### SHORT EXERCISE
Print every entry exactly as written.

### GIVEN RECORDS
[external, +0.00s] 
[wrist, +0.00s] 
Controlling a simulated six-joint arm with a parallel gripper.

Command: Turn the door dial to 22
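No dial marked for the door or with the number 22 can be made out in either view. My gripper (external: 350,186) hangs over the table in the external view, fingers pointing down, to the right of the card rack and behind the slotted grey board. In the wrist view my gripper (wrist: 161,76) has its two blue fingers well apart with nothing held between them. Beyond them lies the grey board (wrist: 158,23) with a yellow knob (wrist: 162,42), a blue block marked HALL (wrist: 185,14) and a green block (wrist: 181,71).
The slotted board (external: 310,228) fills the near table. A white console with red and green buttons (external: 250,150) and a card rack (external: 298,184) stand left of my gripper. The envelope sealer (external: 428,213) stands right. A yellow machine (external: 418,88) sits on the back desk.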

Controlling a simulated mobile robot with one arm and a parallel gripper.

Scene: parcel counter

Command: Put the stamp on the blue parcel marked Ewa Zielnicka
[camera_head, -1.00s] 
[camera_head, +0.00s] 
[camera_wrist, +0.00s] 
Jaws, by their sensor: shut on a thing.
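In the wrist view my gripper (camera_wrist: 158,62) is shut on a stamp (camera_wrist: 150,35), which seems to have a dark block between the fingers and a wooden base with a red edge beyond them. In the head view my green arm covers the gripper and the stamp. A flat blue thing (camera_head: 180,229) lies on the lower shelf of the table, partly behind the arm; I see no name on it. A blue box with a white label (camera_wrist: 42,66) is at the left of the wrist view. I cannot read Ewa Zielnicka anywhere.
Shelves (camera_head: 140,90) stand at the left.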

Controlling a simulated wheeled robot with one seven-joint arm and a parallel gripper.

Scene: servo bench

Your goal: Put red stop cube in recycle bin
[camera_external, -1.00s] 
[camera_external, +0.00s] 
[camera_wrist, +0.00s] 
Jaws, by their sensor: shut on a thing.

### ANSWER BELOW
[external, +0.00s] 
[wrist, +0.00s] 
Controlling a simulated six-joint arm with a parallel gripper.

Command: Turn the door dial to 22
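No dial marked for the door or with the number 22 can be made out in either view. My gripper (external: 350,186) hangs over the table in the external view, fingers pointing down, to the right of the card rack and behind the slotted grey board. In the wrist view my gripper (wrist: 161,76) has its two blue fingers well apart with nothing held between them. Beyond them lies the grey board (wrist: 158,23) with a yellow knob (wrist: 162,42), a blue block marked HALL (wrist: 185,14) and a green block (wrist: 181,71).
The slotted board (external: 310,228) fills the near table. A white console with red and green buttons (external: 250,150) and a card rack (external: 298,184) stand left of my gripper. The envelope sealer (external: 428,213) stands right. A yellow machine (external: 418,88) sits on the back desk.

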Controlling a simulated mobile robot with one arm and a parallel gripper.

Scene: parcel counter

Command: Put the stamp on the blue parcel marked Ewa Zielnicka
[camera_head, -1.00s] 
[camera_head, +0.00s] 
[camera_wrist, +0.00s] 
Jaws, by their sensor: shut on a thing.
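In the wrist view my gripper (camera_wrist: 158,62) is shut on a stamp (camera_wrist: 150,35), which seems to have a dark block between the fingers and a wooden base with a red edge beyond them. In the head view my green arm covers the gripper and the stamp. A flat blue thing (camera_head: 180,229) lies on the lower shelf of the table, partly behind the arm; I see no name on it. A blue box with a white label (camera_wrist: 42,66) is at the left of the wrist view. I cannot read Ewa Zielnicka anywhere.
Shelves (camera_head: 140,90) stand at the left.

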Controlling a simulated wheeled robot with one seven-joint arm and a parallel gripper.

Scene: servo bench

Your goal: Put red stop cube in recycle bin
[camera_external, -1.00s] 
[camera_external, +0.00s] 
[camera_wrist, +0.00s] 
Jaws, by their sensor: shut on a thing.

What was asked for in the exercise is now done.